* _Task requirements_: Read the data and repeat all of it exactly.

* _Provided data_:
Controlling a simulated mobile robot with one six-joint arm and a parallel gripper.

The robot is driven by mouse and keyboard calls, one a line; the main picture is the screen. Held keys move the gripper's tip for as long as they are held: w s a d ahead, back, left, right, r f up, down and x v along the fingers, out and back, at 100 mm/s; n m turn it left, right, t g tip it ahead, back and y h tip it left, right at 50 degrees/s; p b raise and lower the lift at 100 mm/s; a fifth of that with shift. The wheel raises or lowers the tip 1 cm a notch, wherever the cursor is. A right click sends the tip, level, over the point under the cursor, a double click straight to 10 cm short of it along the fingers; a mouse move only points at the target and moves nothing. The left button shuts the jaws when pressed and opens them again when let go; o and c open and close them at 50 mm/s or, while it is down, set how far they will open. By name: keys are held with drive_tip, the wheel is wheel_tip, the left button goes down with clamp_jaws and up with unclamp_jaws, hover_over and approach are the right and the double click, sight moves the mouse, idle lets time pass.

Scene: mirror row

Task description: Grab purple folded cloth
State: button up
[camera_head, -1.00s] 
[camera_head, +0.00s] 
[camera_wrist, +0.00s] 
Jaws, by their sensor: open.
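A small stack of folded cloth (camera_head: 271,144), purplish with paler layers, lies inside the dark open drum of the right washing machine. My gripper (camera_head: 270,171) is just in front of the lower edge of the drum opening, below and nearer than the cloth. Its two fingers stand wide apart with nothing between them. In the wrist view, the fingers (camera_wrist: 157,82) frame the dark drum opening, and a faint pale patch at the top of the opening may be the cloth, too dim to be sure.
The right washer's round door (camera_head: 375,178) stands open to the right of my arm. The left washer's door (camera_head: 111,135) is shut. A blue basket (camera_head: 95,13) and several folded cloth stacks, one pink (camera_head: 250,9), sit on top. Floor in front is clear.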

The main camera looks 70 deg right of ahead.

* _Solution below_:
Controlling a simulated mobile robot with one six-joint arm and a parallel gripper.

The robot is driven by mouse and keyboard calls, one a line; the main picture is the screen. Held keys move the gripper's tip for as long as they are held: w s a d ahead, back, left, right, r f up, down and x v along the fingers, out and back, at 100 mm/s; n m turn it left, right, t g tip it ahead, back and y h tip it left, right at 50 degrees/s; p b raise and lower the lift at 100 mm/s; a fifth of that with shift. The wheel raises or lowers the tip 1 cm a notch, wherever the cursor is. A right click sends the tip, level, over the point under the cursor, a double click straight to 10 cm short of it along the fingers; a mouse move only points at the target and moves nothing. The left button shuts the jaws when pressed and opens them again when let go; o and c open and close them at 50 mm/s or, while it is down, set how far they will open. By name: keys are held with drive_tip, the wheel is wheel_tip, the left button goes down with clamp_jaws and up with unclamp_jaws, hover_over and approach are the right and the double click, sight moves the mouse, idle lets time pass.

Scene: mirror row

Task description: Grab purple folded cloth
State: button up
[camera_head, -1.00s] 
[camera_head, +0.00s] 
[camera_wrist, +0.00s] 
Jaws, by their sensor: open.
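A small stack of folded cloth (camera_head: 271,144), purplish with paler layers, lies inside the dark open drum of the right washing machine. My gripper (camera_head: 270,171) is just in front of the lower edge of the drum opening, below and nearer than the cloth. Its two fingers stand wide apart with nothing between them. In the wrist view, the fingers (camera_wrist: 157,82) frame the dark drum opening, and a faint pale patch at the top of the opening may be the cloth, too dim to be sure.
The right washer's round door (camera_head: 375,178) stands open to the right of my arm. The left washer's door (camera_head: 111,135) is shut. A blue basket (camera_head: 95,13) and several folded cloth stacks, one pink (camera_head: 250,9), sit on top. Floor in front is clear.

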The main camera looks 70 deg right of ahead.

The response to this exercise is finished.